In that book Rushkoff noted that the Internet is a long-distance technology better suited to communicating across states and countries. In spite of this, people use it when it's plainly better to just get up and walk to the where the other person is. I've heard parents complain that their children are chatting via IRC when the children are sitting a few feet from each other. This kind of behavior separates us because it's easy when it should unite us because the distance makes it hard.

Consider the another statement that crops up in the video: "Our knowledge has made us cynical, our cleverness hard and unkind. We think too much and feel too little. More than machinery we need humanity. More than cleverness we need kindness and gentleness. Without these qualities, life would be violent and all would be lost."

This statement seems relevant in light of today's use of technology to reorient our behavior patterns. Facebook and Google are perfect examples of this. In both cases, in slightly different ways, there is a vested interest in getting people as comfortable as possible putting as much of their lives online as they can. We're now seeing some backlash, but for a long time it seemed to be working. Eric Schmidt of Google even trotted out that old line about how people who want privacy shouldn't be doing bad things to begin with.

I think the video's statement could be re-worded a bit to say that whatever we do, whatever we create and however far we can reach, we should remember that first and foremost we should make something that truly helps the world and makes it a better place. Einstein himself said something to the effect of the purpose of science is to make people's lives better. Abandoning that notion gives license to manipulate and abuse others using technology that could help them instead.

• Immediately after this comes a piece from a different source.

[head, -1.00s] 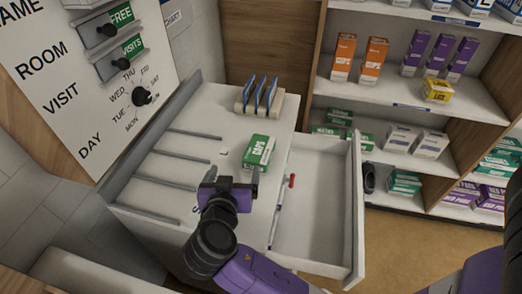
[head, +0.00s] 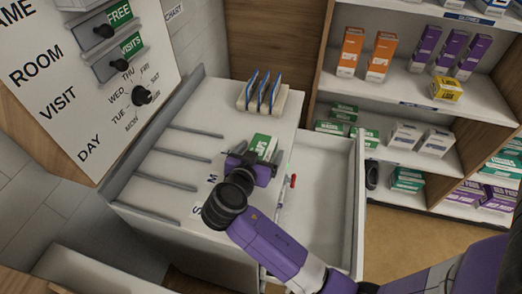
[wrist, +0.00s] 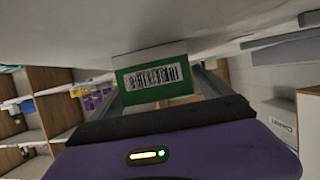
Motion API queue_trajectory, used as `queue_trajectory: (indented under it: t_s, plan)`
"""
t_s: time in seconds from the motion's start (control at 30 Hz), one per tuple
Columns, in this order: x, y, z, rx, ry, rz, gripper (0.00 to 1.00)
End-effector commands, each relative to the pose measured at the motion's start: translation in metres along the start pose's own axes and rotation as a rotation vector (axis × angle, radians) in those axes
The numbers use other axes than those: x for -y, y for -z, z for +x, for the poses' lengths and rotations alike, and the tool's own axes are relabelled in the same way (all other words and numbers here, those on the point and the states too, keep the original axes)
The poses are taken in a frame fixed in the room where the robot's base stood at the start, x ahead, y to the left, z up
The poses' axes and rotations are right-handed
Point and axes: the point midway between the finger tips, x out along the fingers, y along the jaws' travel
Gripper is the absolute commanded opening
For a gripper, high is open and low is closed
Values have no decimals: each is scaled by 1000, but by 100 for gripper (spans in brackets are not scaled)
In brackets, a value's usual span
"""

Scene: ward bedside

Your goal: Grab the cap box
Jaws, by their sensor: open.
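The cap box (head: 263,144) is a green and white carton on the white cabinet top, partly hidden behind my gripper in the head view. In the wrist view, the cap box (wrist: 150,82) shows its green end with a white barcode label, against the white surface. My gripper (head: 250,159) is low over the cabinet top, right at the near end of the box. In the wrist view my gripper is open, its two grey fingers (wrist: 163,94) on the left and right of the box end. I cannot tell whether they touch it.
A rack (head: 270,105) with upright blue cards stands behind the box. Low grey dividers (head: 190,154) lie to the left. An open white drawer (head: 325,205) is on the right, with a red-tipped item (head: 293,180) by its edge. Stocked shelves (head: 420,92) stand behind.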

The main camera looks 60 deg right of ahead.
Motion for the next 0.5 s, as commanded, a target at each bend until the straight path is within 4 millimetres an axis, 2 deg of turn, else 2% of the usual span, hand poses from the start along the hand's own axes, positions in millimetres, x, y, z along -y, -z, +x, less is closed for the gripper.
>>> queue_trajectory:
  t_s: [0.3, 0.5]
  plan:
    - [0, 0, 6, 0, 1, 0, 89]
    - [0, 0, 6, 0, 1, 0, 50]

After that the speech gets a little sappy, but then again it was the first of films at that time to overtly criticize the Nazis. I feel though that these ideas are a little more universal than just a ranking on some political spectrum. The statements I picked out in particular seem to say that life's advances, be they technological or not, should be considered based on the betterment of others rather than adulation or profit of oneself. Certainly these aren't bad things in the right amounts, but losing sight of the fact that we should be looking out for each other can lead to some dangerous results (Enron springs to mind).